- Work instructions -
Reproduce the listing that follows with no differences at all.

-=-=-=-=-

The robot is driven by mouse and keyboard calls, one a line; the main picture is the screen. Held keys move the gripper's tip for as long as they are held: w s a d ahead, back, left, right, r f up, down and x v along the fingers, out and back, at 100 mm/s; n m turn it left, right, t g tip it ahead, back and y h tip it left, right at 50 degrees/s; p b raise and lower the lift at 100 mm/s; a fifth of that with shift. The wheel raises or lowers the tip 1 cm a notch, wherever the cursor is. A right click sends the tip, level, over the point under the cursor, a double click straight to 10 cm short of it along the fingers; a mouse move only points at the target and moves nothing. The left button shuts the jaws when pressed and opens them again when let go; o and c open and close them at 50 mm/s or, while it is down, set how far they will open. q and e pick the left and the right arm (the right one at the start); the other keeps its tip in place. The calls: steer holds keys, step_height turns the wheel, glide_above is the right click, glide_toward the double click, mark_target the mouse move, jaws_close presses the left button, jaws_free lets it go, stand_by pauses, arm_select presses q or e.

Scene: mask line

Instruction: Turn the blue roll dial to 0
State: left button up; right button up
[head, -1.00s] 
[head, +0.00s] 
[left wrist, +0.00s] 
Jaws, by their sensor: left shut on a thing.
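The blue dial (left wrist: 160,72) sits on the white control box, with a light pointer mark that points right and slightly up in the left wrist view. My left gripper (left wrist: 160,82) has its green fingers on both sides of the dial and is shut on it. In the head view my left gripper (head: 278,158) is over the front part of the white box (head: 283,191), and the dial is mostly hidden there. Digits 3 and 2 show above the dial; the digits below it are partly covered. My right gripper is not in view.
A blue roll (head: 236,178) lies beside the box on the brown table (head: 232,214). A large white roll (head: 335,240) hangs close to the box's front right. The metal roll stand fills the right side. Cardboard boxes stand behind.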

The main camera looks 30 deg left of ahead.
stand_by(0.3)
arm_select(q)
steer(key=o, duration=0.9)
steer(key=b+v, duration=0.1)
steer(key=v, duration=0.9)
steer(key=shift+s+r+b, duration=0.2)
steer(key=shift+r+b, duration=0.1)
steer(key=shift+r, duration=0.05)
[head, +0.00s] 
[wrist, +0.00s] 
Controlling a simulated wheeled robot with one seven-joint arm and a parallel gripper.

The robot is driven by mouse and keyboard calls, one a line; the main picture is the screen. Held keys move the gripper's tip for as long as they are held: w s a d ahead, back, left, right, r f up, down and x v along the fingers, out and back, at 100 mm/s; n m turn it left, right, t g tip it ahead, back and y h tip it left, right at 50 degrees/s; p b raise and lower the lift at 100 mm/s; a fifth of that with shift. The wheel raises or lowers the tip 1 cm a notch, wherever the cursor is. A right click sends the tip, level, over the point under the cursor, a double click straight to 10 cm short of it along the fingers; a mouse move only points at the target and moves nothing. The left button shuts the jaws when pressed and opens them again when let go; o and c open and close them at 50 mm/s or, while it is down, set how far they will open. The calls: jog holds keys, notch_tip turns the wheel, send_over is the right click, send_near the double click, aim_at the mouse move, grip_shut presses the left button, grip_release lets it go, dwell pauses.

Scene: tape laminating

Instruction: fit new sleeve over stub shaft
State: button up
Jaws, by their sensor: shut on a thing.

-=-=-=-=-

- Response to this task -
The robot is driven by mouse and keyboard calls, one a line; the main picture is the screen. Held keys move the gripper's tip for as long as they are held: w s a d ahead, back, left, right, r f up, down and x v along the fingers, out and back, at 100 mm/s; n m turn it left, right, t g tip it ahead, back and y h tip it left, right at 50 degrees/s; p b raise and lower the lift at 100 mm/s; a fifth of that with shift. The wheel raises or lowers the tip 1 cm a notch, wherever the cursor is. A right click sends the tip, level, over the point under the cursor, a double click straight to 10 cm short of it along the fingers; a mouse move only points at the target and moves nothing. The left button shuts the jaws when pressed and opens them again when let go; o and c open and close them at 50 mm/s or, while it is down, set how far they will open. q and e pick the left and the right arm (the right one at the start); the other keeps its tip in place. The calls: steer holds keys, step_height turns the wheel, glide_above is the right click, glide_toward the double click, mark_target the mouse move, jaws_close presses the left button, jaws_free lets it go, stand_by pauses, arm_select presses q or e.

Scene: mask line

Instruction: Turn the blue roll dial to 0
State: left button up; right button up
[head, -1.00s] 
[head, +0.00s] 
[left wrist, +0.00s] 
Jaws, by their sensor: left shut on a thing.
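The blue dial (left wrist: 160,72) sits on the white control box, with a light pointer mark that points right and slightly up in the left wrist view. My left gripper (left wrist: 160,82) has its green fingers on both sides of the dial and is shut on it. In the head view my left gripper (head: 278,158) is over the front part of the white box (head: 283,191), and the dial is mostly hidden there. Digits 3 and 2 show above the dial; the digits below it are partly covered. My right gripper is not in view.
A blue roll (head: 236,178) lies beside the box on the brown table (head: 232,214). A large white roll (head: 335,240) hangs close to the box's front right. The metal roll stand fills the right side. Cardboard boxes stand behind.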

The main camera looks 30 deg left of ahead.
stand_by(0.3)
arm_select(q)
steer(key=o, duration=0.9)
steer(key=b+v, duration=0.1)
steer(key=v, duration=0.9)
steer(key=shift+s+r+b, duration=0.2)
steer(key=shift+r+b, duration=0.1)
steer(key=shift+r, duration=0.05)
[head, +0.00s] 
[wrist, +0.00s] 
Controlling a simulated wheeled robot with one seven-joint arm and a parallel gripper.

The robot is driven by mouse and keyboard calls, one a line; the main picture is the screen. Held keys move the gripper's tip for as long as they are held: w s a d ahead, back, left, right, r f up, down and x v along the fingers, out and back, at 100 mm/s; n m turn it left, right, t g tip it ahead, back and y h tip it left, right at 50 degrees/s; p b raise and lower the lift at 100 mm/s; a fifth of that with shift. The wheel raises or lowers the tip 1 cm a notch, wherever the cursor is. A right click sends the tip, level, over the point under the cursor, a double click straight to 10 cm short of it along the fingers; a mouse move only points at the target and moves nothing. The left button shuts the jaws when pressed and opens them again when let go; o and c open and close them at 50 mm/s or, while it is down, set how far they will open. The calls: jog holds keys, notch_tip turns the wheel, send_over is the right click, send_near the double click, aim_at the mouse move, grip_shut presses the left button, grip_release lets it go, dwell pauses.

Scene: tape laminating

Instruction: fit new sleeve over stub shaft
State: button up
Jaws, by their sensor: shut on a thing.

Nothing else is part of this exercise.